We’ve been here before: A film studio, eyeing Marvel Studios’ ridiculous track record of success, announces a similarly ambitious plan with the aim of going from zero to The Avengers and beyond in the next five to 10 years. This is how the Dark Universe was born. It was the impetus behind a Bloodshot movie that was once supposed to lead to more, and a similarly DOA Hasbro universe that thus far has only led to Snake Eyes. This week, a new milestone was hit, as Marvel’s Distinguished Competition became the first company to boldly outline a cinematic universe twice.
Three months after The Suicide Squad and Guardians of the Galaxy writer-director James Gunn was announced as co-CEO of DC Studios alongside producer Peter Safran, the pair have revealed the first stage of their plan for the next 10 years of DC movies. It’s the second time DC has done this, following the slow-motion collapse of its initial plans in 2014, now colloquially known as the Snyderverse. This song and dance is getting old, and preemptive exhaustion to Gunn calling the first of his plan for DC movies and TV “Chapter 1: Gods and Monsters” is perfectly reasonable. It’s the worst way to introduce an audience to a “universe,” yet companies keep doing it, because they’ve cultivated an expectation among fans that they will be treated like investors. And if they are expected to show up for a decade’s worth of movies? Perhaps they are.
Push past the corporate entitlement that can come with a list of superhero movies, and there’s some really promising stuff about the direction this week’s announcements imply. Regardless of how one feels about Gunn’s track record, he is something the mega-franchise era of superhero cinema hasn’t really had before: a genuine creative in the driver’s seat, doing a lot of messaging about how telling stories matters first. That could be bullshit — this whole thing might not pan out, falling apart like it fell apart the first time — but there is a bit of care here that we haven’t seen before. Gunn noted that only one film, Superman: Legacy, has a release date, and everything else will come when it’s ready.

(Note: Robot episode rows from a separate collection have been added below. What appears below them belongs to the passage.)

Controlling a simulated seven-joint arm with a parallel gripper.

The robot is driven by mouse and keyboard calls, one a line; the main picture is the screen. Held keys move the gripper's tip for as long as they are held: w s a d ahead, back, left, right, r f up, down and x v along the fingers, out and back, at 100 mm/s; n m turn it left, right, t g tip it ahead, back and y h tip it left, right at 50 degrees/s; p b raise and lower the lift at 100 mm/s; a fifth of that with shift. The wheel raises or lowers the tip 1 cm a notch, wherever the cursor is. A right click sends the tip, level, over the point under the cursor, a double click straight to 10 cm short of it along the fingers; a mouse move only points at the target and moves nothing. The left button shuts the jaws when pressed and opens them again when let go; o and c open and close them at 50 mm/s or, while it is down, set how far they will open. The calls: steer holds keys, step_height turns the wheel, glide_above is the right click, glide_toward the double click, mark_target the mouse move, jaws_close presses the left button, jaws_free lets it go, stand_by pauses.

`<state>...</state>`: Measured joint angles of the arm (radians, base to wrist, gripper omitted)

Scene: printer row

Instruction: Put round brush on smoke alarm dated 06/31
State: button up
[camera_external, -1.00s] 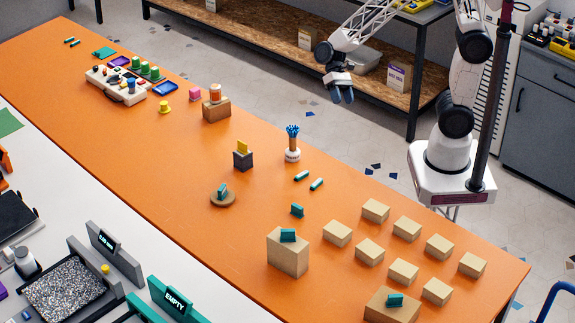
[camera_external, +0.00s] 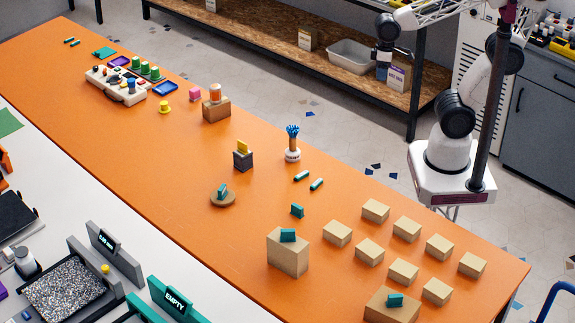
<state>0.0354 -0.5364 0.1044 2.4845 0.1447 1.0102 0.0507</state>
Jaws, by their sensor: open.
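I cannot pick out a round brush for certain. A cluster of blue-tipped sticks (camera_external: 292,132) stands upright in a small white round holder (camera_external: 292,155) mid-table; whether it includes a brush is too small to tell. No smoke alarm is recognizable, and no date 06/31 is readable. My gripper (camera_external: 383,72) hangs beyond the table's far edge, in front of the shelf unit in the picture. It is small and dark there, its jaws open and apart from everything on the table.
The orange table (camera_external: 150,165) holds several beige blocks (camera_external: 375,210) at right, teal clips (camera_external: 297,210), a dark block with a yellow piece (camera_external: 243,158), a brown block with an orange-white cylinder (camera_external: 216,110) and a control box (camera_external: 115,85). Bare table lies left of centre.

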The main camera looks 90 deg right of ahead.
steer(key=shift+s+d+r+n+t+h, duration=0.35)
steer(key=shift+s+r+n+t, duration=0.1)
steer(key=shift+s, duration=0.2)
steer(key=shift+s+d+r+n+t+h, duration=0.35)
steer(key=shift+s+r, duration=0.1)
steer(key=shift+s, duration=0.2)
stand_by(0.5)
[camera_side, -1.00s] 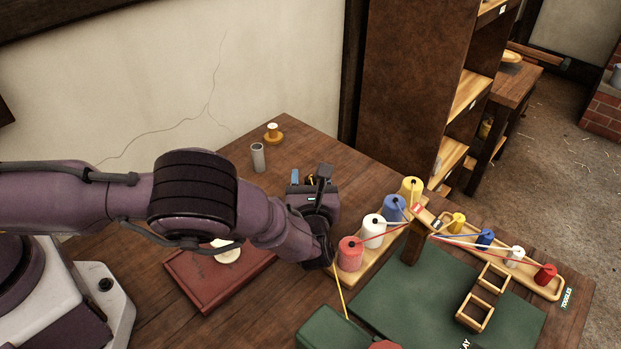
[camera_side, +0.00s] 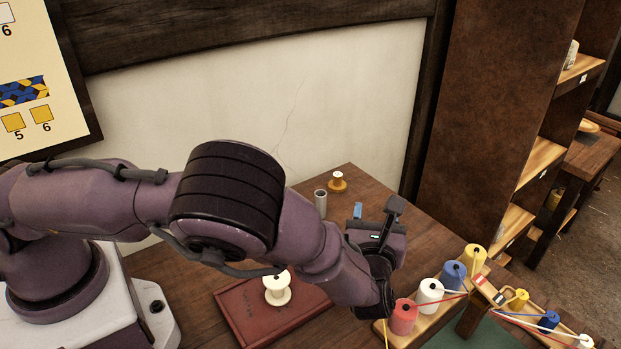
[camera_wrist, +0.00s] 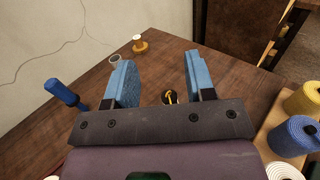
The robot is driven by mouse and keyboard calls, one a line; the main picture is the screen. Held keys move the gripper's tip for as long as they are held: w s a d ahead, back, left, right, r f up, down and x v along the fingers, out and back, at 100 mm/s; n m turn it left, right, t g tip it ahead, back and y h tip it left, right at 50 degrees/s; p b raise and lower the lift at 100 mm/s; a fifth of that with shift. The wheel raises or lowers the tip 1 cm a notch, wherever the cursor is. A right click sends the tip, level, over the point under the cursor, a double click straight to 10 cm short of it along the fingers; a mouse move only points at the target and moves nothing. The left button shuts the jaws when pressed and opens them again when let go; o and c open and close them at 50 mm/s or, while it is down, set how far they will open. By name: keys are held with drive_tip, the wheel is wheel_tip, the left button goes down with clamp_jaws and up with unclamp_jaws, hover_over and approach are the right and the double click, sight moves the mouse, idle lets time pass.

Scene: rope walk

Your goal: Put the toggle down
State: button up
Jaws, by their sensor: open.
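My gripper (camera_wrist: 158,62) is open, its two blue fingers wide apart with nothing held between them. In the side view one blue fingertip (camera_side: 357,211) shows past my wrist; the rest of the jaws is hidden. Toggles wound with thread lie in the tray at the right of the side view: a yellow toggle (camera_side: 518,299), a blue toggle (camera_side: 549,319) and a white toggle (camera_side: 585,341), cut by the bottom edge. My gripper is left of them, over the back of the table.
A small black-and-yellow thing (camera_wrist: 170,97) lies below the fingers. A red box (camera_side: 235,310) bears a cream spool (camera_side: 277,288). Thread cones (camera_side: 430,295) stand right.

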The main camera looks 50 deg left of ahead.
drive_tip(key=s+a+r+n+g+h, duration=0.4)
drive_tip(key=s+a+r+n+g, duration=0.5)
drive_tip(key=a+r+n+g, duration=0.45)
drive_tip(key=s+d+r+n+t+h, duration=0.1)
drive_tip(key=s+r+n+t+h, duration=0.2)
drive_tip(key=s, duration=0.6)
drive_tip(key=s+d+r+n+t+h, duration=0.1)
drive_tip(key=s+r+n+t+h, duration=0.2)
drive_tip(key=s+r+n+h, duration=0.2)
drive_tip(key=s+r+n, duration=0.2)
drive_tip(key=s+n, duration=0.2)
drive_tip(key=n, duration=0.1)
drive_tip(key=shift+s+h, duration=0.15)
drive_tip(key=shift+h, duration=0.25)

A Superman film as Gunn’s opening salvo is a ballsy move. It’s historically the top-tier DC comic book superhero Hollywood has had the most trouble with, and hinging a massive plan on suddenly getting it right comes across as a pretty bananas idea. For a Superman movie to succeed right now it has to be different, and Gunn seems to realize this — “You can’t be telling the same ‘good guy, bad guy, giant thing in the sky, good guys win’ story again,” he told press present at the slate’s announcement.
If Gunn’s stated allergy to formula bears out in the work, sticking the landing with a distinctive Superman film could give the later DC Studios films license to be even bigger departures as they go along. And the pitches shown off are different, if only in how they appear to do something the MCU can’t really do anymore: adapt comic books.
Gunn’s adaptation choices all hinge on either specific story arcs or characters with definitive touch points and little variance in their history. The pitch for the DCU Batman film, The Brave and the Bold, cites Grant Morrison’s tenure on Batman comics and the Robin they introduced to the canon. Supergirl: Woman of Tomorrow is a straight lift of the miniseries by Tom King and Bilquis Evely (also our pick for one of the best comics of last year). The Authority, an acerbic take-no-prisoners superteam, have largely endured in more or less the same form they were introduced in the landmark comic by Warren Ellis and Bryan Hitch. And Swamp Thing’s deep roots in Southern Gothic and occult horror have been a fixture since Alan Moore et al. reinvented a once basic monster in a now legendary lynchpin of DC’s mature readers heyday of the late ’80s to mid-’90s.
These are all selections that give Gunn and his brain trust ample room to put their money where their mouths are, as an array of idiosyncratic comics given to equally distinctive filmmakers could genuinely lead to a DC film universe that feels truly varied in tone and genre. This is something that the MCU is simply too big to do now, on every level.
At this point, Marvel Studios movies have their own dense continuity to honor, and an established house style and cosmology that all new installments must visually adhere to. In this stage, comics are stripped for parts as they prop up the MCU, and it would be nice for its competitor to distinguish itself by doing the inverse — making films that prop up the grand variety of DC’s much longer and more varied history.
But what’s best might be something Gunn didn’t announce: an Avengers-style crossover. Perhaps there’s one in the bag that isn’t being shared yet, as Gunn did say this was only part of the new DCU plan. Yet this omission, alongside the stated focus on stories and scripts, strongly suggests that the next DCU is also a more stand-alone one, more interconnected via consistent characters coming and going and less so by plot. Because that’s truly the best way a DCU can differentiate from Marvel: by offering an array of varied films with familiar faces that audiences can drop in and out of without missing much. No sagas or phases — just a good time.